The artifact will be evaluated in relation to the expectations set by the paper. Thus, in addition to just running the artifact, the evaluators will read the paper and may try to tweak provided inputs or otherwise slightly generalize the use of the artifact from the paper in order to test the artifact’s limits.

Artifacts should be:

  • consistent with the paper,
  • as complete as possible,
  • well documented, and
  • easy to reuse, facilitating further research.

Looking towards the future, the community benefits most when your artifact facilitates future research. For example, future researchers may build on your artifact, possibly by extending it to cover new situations or augmenting it with new components (either in a pre- or post-processing fashion) to solve a different class of problems. Other future researchers may try an alternative approach to solving your problem and can benefit from both comparing directly to your solution (as a baseline), and understanding more deeply (than described in the paper) the various tradeoffs and engineering decisions that you took.

The nature of your contribution and artifact dictates how best to think about others building on it. The general principle is only that artifacts help us, as a community, be more effective.

The AEC strives to place itself in the shoes of such future researchers and then to ask: how much would this artifact have helped me?

Submission Process

Your submission should consist of three pieces: an overview of your artifact, a URL pointing to a single file containing the artifact, and an md5 hash of that file (use the md5 or md5sum command-line tool to generate the hash). The URL must be a Google Drive or Dropbox URL, to help protect the anonmity of the reviewers. Instead of a URL, you may upload your artifact directly if it’s less than 15 MB. If your paper makes it passed Round 1 of the OOPSLA review process, you will receive an email from the Artifacts program chairs with instructions on where to submit your artifact.

Overview of the Artifact

Your overview should consist of two parts:

  • a Getting Started Guide and
  • Step-by-Step Instructions for how you propose to evaluate your artifact (with appropriate connections to the relevant sections of your paper);

The Getting Started Guide should contain setup instructions (including, e.g., a pointer to the VM player software, its version, passwords if needed, etc) and basic testing of your artifact that you expect a reviewer to be able to complete in 30 minutes. Reviewers will follow all the steps in the guide during an initial phase of the evaluation period and the organizers may relay questions if the reviewers run into difficulties. You should write your Getting Started Guide to be as simple and straightforward as possible, and yet it should stress the key elements of your artifact. If well written, anyone who has successfully completed the Getting Started Guide should not have any technical difficulties with the rest of your artifact. This guide is your only opportunity to allow “debugging” of your artifact. Once the reviewers have completed this phase, there will be no further opportunity for interaction with the authors.
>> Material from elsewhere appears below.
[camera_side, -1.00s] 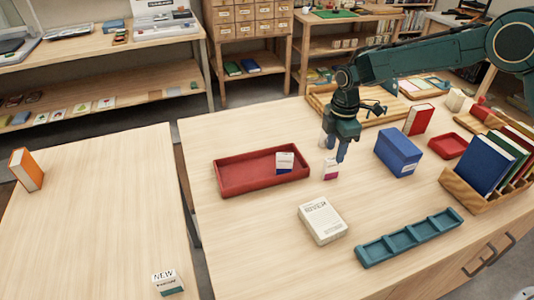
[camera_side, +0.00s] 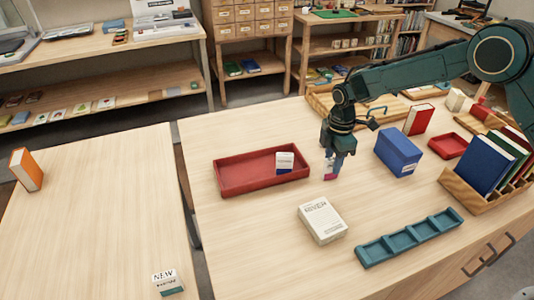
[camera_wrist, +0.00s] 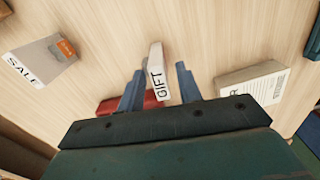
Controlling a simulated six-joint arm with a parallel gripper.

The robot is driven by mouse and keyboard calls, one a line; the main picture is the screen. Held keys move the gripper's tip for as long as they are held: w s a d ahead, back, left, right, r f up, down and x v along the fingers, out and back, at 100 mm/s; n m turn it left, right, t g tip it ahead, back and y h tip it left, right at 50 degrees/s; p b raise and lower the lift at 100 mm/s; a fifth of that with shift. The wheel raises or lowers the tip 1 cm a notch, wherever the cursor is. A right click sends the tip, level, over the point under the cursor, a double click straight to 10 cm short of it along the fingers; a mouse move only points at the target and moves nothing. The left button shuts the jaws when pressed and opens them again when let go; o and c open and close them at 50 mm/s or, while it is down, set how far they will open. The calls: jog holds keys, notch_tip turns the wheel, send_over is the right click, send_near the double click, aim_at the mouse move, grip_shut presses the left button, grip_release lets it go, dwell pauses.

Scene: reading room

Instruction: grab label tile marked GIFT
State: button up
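The GIFT label tile (camera_wrist: 156,73) is a small white block with dark lettering, seen between my two fingers in the wrist view. My gripper (camera_wrist: 160,68) is open, with bare table showing between the tile and each finger. In the side view my gripper (camera_side: 331,176) is low over the table, right of the red tray. The tile (camera_side: 329,177) is mostly hidden by the fingers there; a magenta part shows at their lower end. I cannot tell its exact height relation to the fingertips.
A SALE tile (camera_wrist: 42,62) lies to the left in the wrist view. A white box (camera_side: 322,220) is in front, a blue box (camera_side: 398,151) to the right. The red tray (camera_side: 233,188) holds another tile (camera_side: 285,161). A teal divided tray (camera_side: 410,237) is at front right.

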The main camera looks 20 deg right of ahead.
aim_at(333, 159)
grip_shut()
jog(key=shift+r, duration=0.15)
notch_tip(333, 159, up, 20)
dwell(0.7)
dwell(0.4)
The Step by Step Instructions should explain how to reproduce any experiments or other activities that support the conclusions in your paper in full detail. Write this for future researchers who have a deep interest in your work and who are studying it to improve it or compare against it faithfully. If your artifact is a tool, and running it to reproduce your experiments takes more than a few minutes, point this out and point out ways to run it on smaller inputs if possible.

Where appropriate, include descriptions of and links to files (included in the archive) that represent expected outputs (e.g., the log files expected to be generated by your tool on the given inputs); if there are warnings that are safe to be ignored, explain which ones they are.

Packaging the Artifact

When packaging your artifact, please keep in mind: a) how accessible you are making your artifact to other researchers, and b) the fact that the OOPSLA AEC members will have a limited time in which to make an assessment of each artifact. The setup for your artifact should take less than 30 minutes or it is unlikely to be endorsed simply because the AEC will not have sufficient time to evaluate it.
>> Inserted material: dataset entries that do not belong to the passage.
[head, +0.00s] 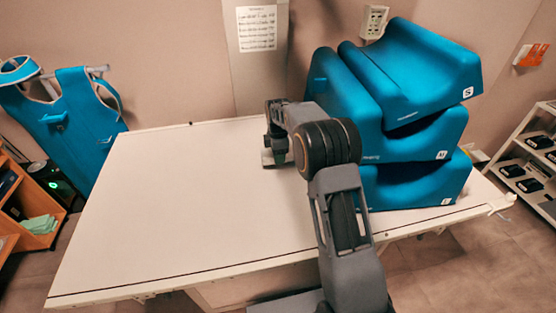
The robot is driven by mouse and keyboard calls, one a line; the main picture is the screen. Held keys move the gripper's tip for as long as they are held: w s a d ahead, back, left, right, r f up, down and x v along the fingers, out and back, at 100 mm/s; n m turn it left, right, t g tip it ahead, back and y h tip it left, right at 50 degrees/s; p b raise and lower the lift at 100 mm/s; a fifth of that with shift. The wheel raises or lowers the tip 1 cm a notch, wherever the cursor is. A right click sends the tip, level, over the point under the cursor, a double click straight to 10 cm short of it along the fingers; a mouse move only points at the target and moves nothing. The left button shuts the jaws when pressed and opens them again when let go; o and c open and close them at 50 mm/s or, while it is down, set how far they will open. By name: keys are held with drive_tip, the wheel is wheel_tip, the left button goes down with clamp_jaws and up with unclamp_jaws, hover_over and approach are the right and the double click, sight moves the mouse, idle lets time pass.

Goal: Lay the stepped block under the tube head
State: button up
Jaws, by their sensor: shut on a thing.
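My gripper (277,158) is low over the far middle part of the white table (170,220), pointing down. It is shut on a small pale grey piece (267,158), which looks like the stepped block. Only a sliver of it shows beside the fingers, so its steps are hidden. I cannot tell whether it touches the table top. The tube head is not in view.
Several teal cushions (400,110) with size labels are stacked on the table's right side, close to my arm. A teal apron (75,125) hangs at the left. Shelves (530,150) stand at the right. The table's left half is clear.

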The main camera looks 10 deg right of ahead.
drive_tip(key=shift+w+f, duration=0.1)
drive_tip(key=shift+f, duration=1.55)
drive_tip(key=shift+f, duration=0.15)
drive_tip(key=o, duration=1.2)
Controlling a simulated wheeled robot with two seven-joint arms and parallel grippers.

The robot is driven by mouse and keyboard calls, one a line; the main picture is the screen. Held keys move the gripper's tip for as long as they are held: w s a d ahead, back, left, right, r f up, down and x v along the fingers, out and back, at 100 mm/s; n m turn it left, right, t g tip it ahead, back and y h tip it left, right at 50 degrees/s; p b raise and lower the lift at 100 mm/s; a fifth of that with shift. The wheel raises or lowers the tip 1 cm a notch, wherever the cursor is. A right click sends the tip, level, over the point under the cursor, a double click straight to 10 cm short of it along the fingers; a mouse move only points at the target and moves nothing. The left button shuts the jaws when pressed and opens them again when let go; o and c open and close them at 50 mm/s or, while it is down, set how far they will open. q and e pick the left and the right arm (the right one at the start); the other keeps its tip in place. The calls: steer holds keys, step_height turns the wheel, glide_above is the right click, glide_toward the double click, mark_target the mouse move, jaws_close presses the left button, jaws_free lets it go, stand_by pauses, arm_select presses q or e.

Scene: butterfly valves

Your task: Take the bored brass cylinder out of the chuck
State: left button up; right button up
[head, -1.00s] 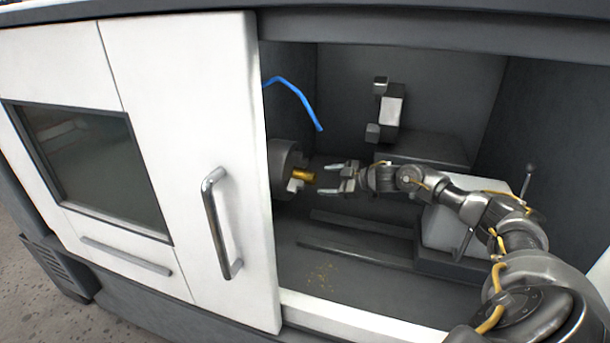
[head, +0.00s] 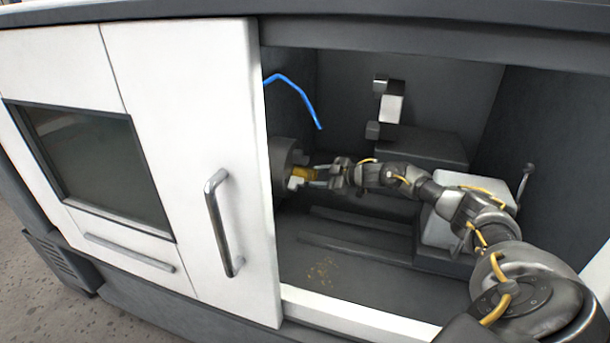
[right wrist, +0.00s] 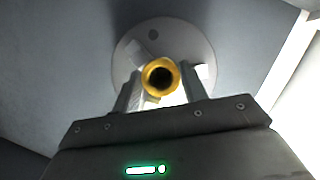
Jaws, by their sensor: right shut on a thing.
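The brass cylinder (head: 300,173) sits in the grey chuck (head: 282,166) on the left wall inside the machine. Its near part sticks out of the chuck. In the right wrist view the cylinder (right wrist: 160,77) shows end-on with a dark bore, in front of the round chuck face (right wrist: 190,38) and its pale jaws. My right gripper (head: 318,174) reaches in from the right and is shut on the cylinder, one finger on each side (right wrist: 160,92). The cylinder's far end is hidden in the chuck. My left gripper is not in view.
The white sliding door (head: 185,150) with its handle (head: 217,222) covers the left side of the machine. A blue hose (head: 297,95) hangs above the chuck. A tool block (head: 391,107) stands behind my arm. Brass chips (head: 320,272) lie on the floor below.

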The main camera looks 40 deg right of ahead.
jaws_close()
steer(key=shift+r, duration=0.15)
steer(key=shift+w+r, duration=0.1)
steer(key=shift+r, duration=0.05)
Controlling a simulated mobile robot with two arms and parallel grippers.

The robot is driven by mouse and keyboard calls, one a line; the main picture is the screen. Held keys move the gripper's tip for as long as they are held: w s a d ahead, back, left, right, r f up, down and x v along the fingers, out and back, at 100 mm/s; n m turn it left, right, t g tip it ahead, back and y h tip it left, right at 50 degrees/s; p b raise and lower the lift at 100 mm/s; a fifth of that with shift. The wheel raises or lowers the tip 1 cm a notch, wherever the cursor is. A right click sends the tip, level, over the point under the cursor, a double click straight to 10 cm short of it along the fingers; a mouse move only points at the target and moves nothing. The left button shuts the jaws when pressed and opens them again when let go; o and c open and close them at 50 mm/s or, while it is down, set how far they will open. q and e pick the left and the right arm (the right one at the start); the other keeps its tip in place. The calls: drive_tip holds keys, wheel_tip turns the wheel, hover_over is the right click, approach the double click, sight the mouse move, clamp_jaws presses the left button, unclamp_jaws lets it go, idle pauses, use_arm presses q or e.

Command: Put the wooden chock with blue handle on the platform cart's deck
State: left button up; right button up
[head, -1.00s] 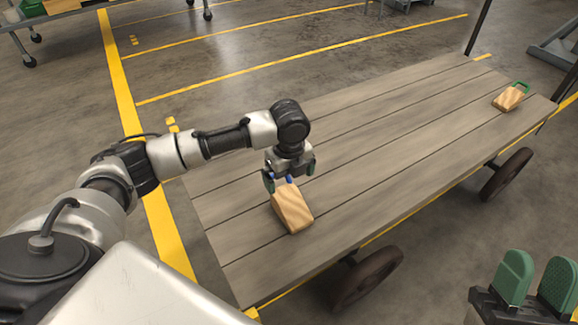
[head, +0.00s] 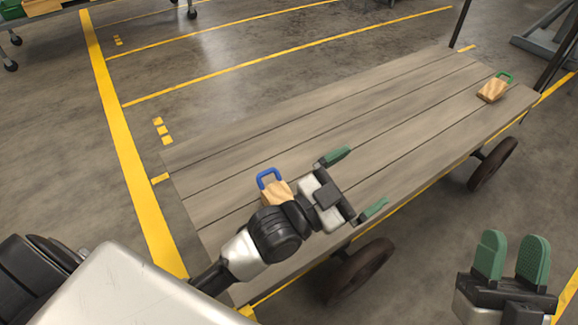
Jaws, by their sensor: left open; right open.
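The wooden chock with blue handle (head: 276,191) rests on the grey plank deck of the platform cart (head: 340,125), near the deck's near-left end. Its blue handle (head: 269,177) points away from me, and my left arm hides its near part. My left gripper (head: 355,183) is open and empty, just to the right of the chock and apart from it, with its green fingers spread over the deck. My right gripper (head: 512,258) is open and empty at the lower right, off the cart.
A second wooden chock with a green handle (head: 493,89) sits at the deck's far right end. Dark cart wheels (head: 362,272) show below the near edge. Dark upright posts (head: 461,24) stand at the far end. Most of the deck between the chocks is clear.

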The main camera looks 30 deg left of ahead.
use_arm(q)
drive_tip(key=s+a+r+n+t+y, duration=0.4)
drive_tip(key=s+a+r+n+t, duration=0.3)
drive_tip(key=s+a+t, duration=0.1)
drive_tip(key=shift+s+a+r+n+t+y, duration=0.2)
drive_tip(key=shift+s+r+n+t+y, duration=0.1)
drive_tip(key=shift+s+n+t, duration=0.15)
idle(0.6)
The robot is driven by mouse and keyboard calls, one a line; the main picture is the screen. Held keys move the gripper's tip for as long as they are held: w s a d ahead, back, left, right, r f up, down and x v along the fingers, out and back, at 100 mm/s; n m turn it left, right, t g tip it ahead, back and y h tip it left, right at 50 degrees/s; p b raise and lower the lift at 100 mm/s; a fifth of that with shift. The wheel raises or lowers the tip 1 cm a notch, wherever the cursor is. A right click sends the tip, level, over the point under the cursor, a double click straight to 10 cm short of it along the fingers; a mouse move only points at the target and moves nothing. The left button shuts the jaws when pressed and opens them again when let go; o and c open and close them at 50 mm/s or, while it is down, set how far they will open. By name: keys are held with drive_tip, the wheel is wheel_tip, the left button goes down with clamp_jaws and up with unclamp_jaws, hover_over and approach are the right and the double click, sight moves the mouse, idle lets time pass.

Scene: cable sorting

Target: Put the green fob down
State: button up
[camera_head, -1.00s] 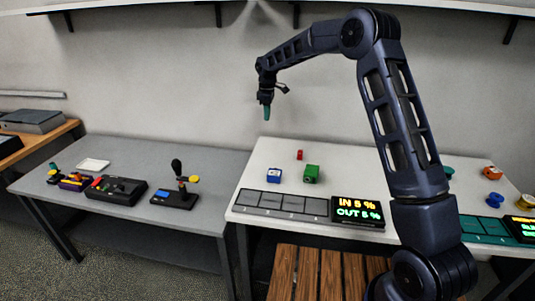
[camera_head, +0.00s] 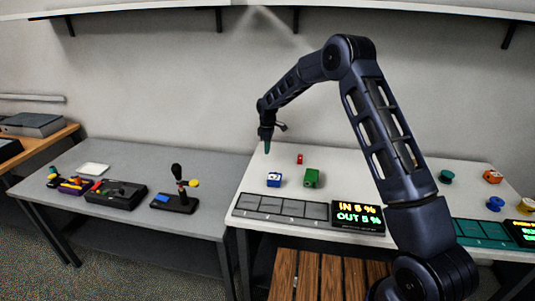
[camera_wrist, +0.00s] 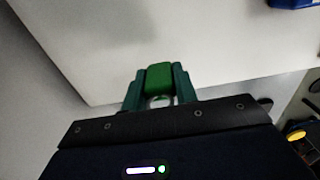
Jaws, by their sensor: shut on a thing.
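My gripper (camera_head: 267,146) hangs pointing down at the back left part of the white table (camera_head: 232,213). In the wrist view, my gripper (camera_wrist: 160,90) is shut on the green fob (camera_wrist: 159,77), which sits between the two dark green fingers. A ring-like part shows below the fob's green body. In the head view the fob is too small to tell from the fingertips. Whether it touches the table cannot be told.
A row of grey pads (camera_head: 282,208) and a lit display (camera_head: 357,216) lie at the front. A grey table (camera_head: 130,200) with joystick devices (camera_head: 178,196) stands left.

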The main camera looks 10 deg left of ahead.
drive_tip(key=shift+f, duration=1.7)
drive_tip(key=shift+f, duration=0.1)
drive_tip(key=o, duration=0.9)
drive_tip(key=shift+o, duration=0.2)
Ideally, your artifact should contain a bootable virtual machine image with all of the necessary libraries installed to be able to run it. Using a virtual machine provides a way to make an easily reproducible environment for your artifact — it is less susceptible to bit rot. It also helps the evaluation committee have confidence that errors or other problems cannot cause harm to their machines or reveal their identity (because networking can simply be disabled from outside of the VM image). While a VM is not mandatory, it is encouraged.

You should make your artifact available as a single archive file and use the naming convention <paper #>.<suffix>, where the appropriate suffix is used for the given archive format. Please use a widely available compressed archive format such as ZIP (.zip), tar and gzip (.tgz), or tar and bzip2 (.tbz2). Please use open formats for documents and we prefer experimental data to be submitted in csv format.

Submit your artifact via the 2016 OOPSLA AEC HotCRP website (info will be sent to authors).